Whining is the 2020 way to handle things. I dont want my fellow millennials to oust me from the group.
My abundance and IDGAF mindset I liken to soap in the shower. Hard to hold on to. Anything hard to get is worth it though.
Originally Posted by wayfarer
Just out of curiosity Core, how many of us in IHS do you really think sat down and laid out a) that we were officially in an in house separation b) what the rules were/are or c) made the decision mutually? Like is this what you think is what's really happening in most of our households?
You're right, none of us here have IHS conditions or even out of home separation conditions that I know of.
Originally Posted by wayfarer
I've seen this with LBWs far more than I do with LBHs but you have like this fantasy mind set of how things are supposed to be and you can't let it go. You get genuinely stuck in the idea of "If I do A according to the books and websites and podcasts W should do B." Or "In the books, websites, podcasts, this is how things are done why aren't we doing things that way"?
This is true. This I dont see as a changeable trait, its hard coded personality. I live by rules and boundaries as lame as that sounds. I cant chalk it up to anxiety.
Originally Posted by wayfarer
And I'm with LH here you don't get your way whether it's directly by W or indirectly because this messy situation isn't going the way you want it to you only have 2 ways to deal with that punish W or spin.
I'm going to try complaining about this one last time. How do you commit to vows, be unsupportive of your spouse while theyre facing their trauma, have an affair while you have a child 6m or younger, then blame the spouse for it all, ask for a D, then sit on your A and do absolutely nothing except be a victim and rude person for the next 10 months?Compared to what many others have gone through, what W went through with me is a walk on the beach! By the time my parents were my age, my dad had been shot a few times, house broken in to, barely affording food. You know, real problems. Not only is this illogical and irrational, it makes no sense emotionally either. Ive wanted to write that out for awhile, I do know the answers to some of that and accept its not black and white. To your point, I'm still too weak to have the stuff bounce off me. Better but not where I need or want to be so I'm continuing the work.

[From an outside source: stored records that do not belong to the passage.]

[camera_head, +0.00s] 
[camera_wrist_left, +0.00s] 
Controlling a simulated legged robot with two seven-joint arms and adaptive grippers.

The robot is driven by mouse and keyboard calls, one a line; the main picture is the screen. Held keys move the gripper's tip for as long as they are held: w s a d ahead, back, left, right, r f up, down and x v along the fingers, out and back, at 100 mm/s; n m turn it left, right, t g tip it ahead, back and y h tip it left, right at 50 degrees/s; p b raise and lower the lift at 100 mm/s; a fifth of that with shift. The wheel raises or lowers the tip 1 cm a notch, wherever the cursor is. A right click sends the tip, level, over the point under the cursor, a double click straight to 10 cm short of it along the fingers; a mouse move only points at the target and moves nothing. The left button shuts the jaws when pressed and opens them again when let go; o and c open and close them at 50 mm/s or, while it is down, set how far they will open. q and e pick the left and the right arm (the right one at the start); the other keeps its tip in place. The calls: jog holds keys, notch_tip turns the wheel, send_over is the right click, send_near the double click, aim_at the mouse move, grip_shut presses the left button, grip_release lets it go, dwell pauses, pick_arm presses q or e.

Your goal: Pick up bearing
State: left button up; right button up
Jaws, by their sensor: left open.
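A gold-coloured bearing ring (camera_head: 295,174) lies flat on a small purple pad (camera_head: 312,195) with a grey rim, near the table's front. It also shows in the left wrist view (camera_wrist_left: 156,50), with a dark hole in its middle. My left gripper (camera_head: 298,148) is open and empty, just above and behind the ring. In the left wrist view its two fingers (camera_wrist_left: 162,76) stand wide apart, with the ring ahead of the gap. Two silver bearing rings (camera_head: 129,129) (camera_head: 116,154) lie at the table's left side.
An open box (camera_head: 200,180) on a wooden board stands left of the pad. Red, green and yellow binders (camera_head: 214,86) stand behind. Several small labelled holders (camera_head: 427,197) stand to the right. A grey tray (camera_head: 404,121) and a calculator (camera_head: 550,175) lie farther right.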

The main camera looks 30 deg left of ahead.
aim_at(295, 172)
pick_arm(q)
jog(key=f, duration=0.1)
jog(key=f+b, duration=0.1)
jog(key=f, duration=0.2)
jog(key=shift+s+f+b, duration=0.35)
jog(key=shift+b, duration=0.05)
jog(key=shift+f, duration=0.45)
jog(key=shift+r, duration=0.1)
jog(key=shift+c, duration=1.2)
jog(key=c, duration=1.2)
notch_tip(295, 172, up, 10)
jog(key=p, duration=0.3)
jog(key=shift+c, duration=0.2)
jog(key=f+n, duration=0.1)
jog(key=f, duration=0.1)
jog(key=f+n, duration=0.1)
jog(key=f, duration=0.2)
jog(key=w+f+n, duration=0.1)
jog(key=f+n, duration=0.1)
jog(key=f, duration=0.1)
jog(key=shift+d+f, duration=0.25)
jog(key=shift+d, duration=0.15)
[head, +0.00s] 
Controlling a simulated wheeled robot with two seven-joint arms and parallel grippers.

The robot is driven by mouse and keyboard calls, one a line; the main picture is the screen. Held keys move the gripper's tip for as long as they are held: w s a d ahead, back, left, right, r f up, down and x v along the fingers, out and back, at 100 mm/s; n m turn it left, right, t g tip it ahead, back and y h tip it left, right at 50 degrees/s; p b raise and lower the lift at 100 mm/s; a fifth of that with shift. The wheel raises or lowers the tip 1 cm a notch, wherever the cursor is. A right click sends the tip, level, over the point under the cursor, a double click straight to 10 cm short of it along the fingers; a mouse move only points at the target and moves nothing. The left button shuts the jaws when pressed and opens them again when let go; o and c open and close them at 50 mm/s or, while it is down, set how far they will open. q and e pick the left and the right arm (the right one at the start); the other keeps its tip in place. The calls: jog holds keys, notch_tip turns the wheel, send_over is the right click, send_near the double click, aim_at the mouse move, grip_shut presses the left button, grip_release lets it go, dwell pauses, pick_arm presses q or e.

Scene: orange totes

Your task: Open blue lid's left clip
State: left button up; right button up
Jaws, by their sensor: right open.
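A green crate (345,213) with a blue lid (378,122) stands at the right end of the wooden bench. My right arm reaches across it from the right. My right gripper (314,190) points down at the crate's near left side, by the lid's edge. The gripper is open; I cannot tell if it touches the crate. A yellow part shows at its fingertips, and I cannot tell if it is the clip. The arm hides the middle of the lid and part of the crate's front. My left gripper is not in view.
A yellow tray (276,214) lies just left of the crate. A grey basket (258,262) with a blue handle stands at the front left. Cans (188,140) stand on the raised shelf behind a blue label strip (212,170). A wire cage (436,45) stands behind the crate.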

I still think if sandi2 followed me, she'd advise I've been too nice here and that W needs consequences for her actions. W has no incentive to lift a finger and somehow she can just turn off her sex drive. Dried up like the Sahara. My resentment of her for all this builds daily as she strolls around like we were never married, like we arent currently married. I think I'm still a victim of Nice Guy Syndrome here pretending to be a family, allowing W to vent some problems to me, eating dinner and doing holidays together. So whats going to happen is resentful nice guy will explode and file for D. Assertive or Dbag guy isnt allowed to punish and the days I find peace with the sitch, Im wondering if thats just rationalizing.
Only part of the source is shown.